**** SUPPLIED RECORDS

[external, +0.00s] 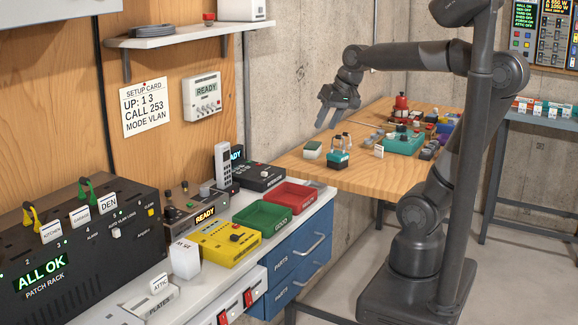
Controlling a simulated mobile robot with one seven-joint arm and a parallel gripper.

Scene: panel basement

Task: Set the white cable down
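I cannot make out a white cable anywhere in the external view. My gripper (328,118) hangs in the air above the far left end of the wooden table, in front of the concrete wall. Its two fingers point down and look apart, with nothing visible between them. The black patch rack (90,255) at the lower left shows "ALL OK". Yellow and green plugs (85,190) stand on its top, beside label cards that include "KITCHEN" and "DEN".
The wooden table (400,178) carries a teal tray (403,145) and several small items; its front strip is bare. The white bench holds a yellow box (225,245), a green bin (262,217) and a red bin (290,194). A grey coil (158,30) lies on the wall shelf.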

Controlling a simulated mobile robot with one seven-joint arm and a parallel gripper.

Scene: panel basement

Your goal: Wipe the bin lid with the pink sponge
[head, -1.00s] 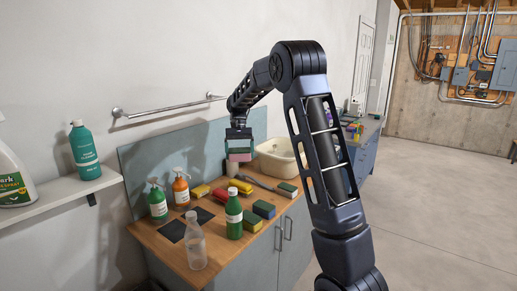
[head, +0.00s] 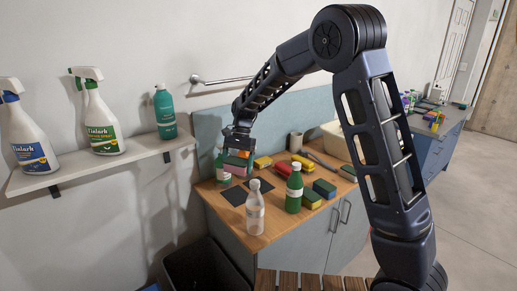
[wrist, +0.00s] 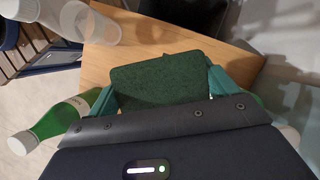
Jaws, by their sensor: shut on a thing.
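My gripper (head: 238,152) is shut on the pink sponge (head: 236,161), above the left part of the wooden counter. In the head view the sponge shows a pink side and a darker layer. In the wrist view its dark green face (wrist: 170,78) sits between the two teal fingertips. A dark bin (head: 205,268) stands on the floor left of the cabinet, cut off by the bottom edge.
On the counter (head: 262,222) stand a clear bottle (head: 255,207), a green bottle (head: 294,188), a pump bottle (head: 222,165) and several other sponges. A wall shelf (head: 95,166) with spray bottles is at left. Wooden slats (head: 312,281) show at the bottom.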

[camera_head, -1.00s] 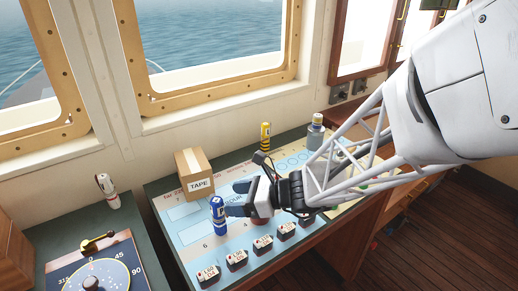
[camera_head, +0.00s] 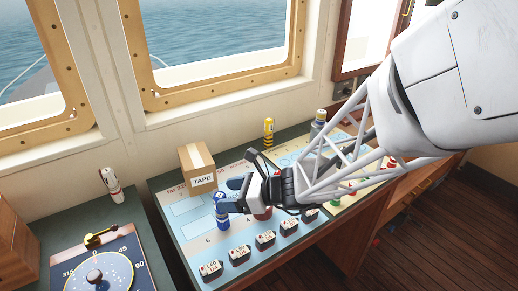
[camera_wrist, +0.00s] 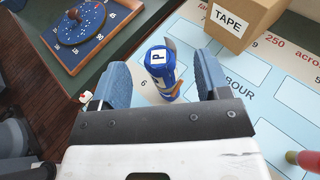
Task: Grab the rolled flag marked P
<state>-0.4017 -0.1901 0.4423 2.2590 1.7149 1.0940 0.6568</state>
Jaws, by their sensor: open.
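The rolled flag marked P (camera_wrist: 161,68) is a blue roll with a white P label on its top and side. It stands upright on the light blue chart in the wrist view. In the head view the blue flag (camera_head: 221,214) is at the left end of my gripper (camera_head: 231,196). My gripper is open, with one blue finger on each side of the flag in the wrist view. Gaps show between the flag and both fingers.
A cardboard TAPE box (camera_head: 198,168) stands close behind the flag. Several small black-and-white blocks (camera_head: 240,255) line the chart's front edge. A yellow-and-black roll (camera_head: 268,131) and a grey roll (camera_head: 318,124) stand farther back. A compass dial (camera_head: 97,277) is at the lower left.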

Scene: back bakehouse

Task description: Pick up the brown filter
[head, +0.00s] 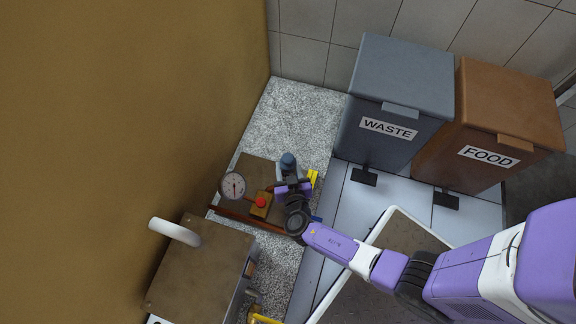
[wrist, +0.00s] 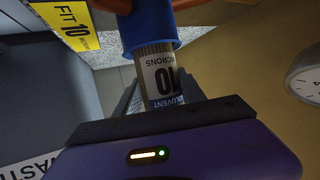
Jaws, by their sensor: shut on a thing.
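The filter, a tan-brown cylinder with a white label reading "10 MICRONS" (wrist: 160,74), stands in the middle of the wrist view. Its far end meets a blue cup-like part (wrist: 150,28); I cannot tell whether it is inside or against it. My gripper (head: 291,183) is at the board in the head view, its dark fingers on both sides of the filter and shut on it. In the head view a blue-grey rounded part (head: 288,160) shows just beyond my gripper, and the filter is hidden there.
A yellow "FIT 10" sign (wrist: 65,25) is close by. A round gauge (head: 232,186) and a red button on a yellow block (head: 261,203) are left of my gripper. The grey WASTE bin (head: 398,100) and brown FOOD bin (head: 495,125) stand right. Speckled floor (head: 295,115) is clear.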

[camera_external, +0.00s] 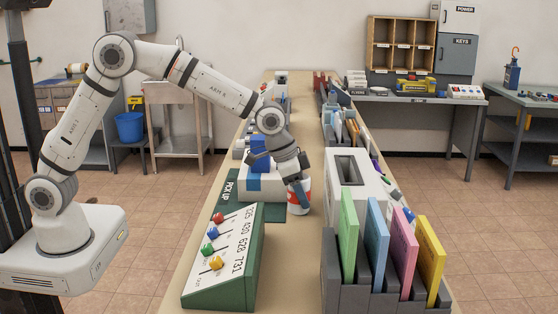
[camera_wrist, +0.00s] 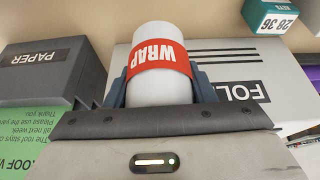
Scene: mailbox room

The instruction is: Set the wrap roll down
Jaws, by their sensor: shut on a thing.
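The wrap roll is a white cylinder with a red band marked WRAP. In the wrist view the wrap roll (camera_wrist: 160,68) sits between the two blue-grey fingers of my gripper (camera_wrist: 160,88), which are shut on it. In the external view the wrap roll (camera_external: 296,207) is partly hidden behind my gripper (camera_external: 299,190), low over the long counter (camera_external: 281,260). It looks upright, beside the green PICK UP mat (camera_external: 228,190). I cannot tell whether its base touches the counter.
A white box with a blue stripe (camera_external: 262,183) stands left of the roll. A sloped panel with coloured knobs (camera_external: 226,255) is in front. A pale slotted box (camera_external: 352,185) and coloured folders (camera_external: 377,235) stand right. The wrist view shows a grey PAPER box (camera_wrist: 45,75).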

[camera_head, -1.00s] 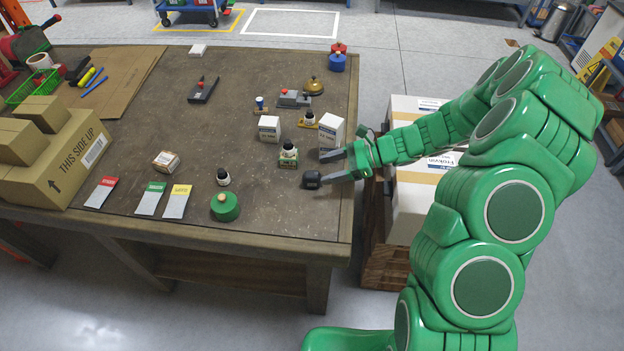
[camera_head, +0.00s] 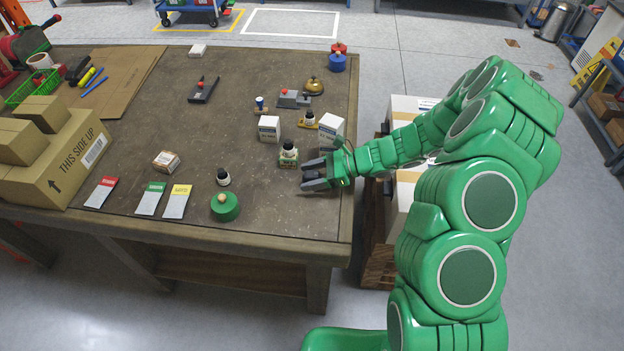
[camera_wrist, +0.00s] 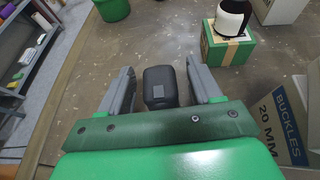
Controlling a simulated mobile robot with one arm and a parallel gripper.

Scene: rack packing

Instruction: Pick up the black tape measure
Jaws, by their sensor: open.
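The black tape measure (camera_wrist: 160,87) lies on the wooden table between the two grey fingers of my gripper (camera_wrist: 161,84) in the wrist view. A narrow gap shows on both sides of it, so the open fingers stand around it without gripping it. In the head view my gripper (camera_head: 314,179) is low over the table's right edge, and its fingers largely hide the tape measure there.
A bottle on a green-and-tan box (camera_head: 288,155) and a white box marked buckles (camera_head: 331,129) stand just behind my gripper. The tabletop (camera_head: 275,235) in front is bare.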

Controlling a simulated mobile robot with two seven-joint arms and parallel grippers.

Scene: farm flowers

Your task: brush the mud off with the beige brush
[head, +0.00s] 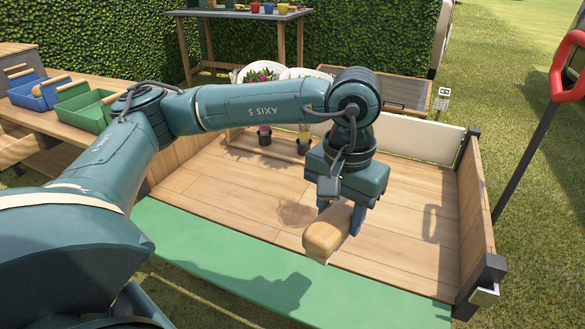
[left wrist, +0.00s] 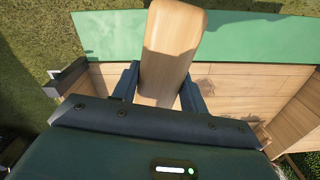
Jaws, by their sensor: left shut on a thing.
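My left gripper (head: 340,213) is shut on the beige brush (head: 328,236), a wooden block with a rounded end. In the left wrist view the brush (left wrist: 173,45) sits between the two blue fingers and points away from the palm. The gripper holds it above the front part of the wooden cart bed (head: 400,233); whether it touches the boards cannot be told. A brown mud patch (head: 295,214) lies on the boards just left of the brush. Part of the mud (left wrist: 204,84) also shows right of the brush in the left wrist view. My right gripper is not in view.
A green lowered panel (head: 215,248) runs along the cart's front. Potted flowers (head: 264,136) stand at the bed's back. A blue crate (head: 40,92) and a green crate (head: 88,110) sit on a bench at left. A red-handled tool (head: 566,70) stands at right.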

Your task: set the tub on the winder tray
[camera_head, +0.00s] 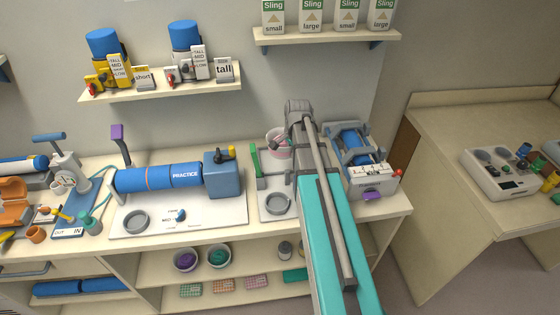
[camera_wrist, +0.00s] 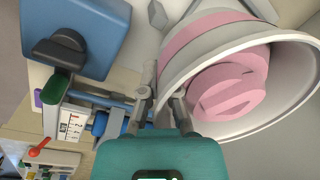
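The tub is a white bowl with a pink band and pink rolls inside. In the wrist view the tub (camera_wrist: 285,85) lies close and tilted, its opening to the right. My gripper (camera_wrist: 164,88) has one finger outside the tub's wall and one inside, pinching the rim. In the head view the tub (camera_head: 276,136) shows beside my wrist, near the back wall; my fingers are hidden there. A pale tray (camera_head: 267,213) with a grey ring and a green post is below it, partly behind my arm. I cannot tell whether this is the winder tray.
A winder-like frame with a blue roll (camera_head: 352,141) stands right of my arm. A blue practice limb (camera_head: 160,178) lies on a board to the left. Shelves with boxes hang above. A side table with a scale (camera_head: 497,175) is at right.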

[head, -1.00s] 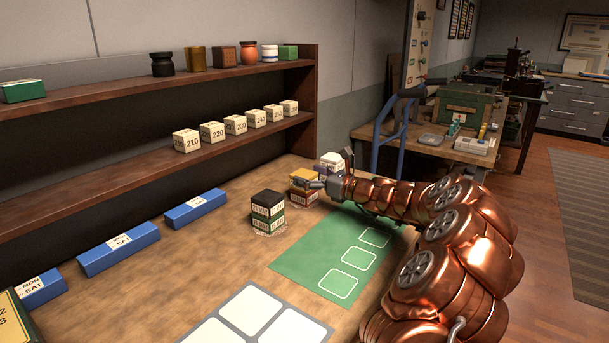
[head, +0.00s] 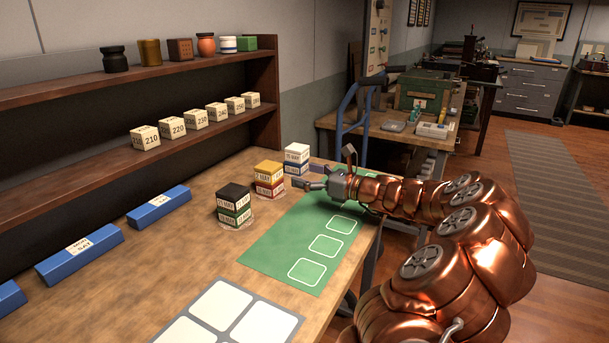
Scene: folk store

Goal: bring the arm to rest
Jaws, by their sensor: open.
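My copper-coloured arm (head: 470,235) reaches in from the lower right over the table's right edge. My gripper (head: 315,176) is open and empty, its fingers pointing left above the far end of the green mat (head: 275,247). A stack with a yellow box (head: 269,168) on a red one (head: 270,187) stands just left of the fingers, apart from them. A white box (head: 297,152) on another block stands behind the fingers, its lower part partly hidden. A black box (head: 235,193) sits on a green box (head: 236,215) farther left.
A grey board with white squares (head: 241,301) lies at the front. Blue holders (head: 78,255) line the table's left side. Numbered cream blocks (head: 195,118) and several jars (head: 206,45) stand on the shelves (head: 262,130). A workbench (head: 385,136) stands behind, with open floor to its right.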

********

Copy exactly the lines from the line with "Task: Grab the rolled flag marked P" up to and including the line with "<state>-0.4017 -0.1901 0.4423", and no other lines.

Task: Grab the rolled flag marked P
<state>-0.4017 -0.1901 0.4423 2.2590 1.7149 1.0940 0.6568</state>

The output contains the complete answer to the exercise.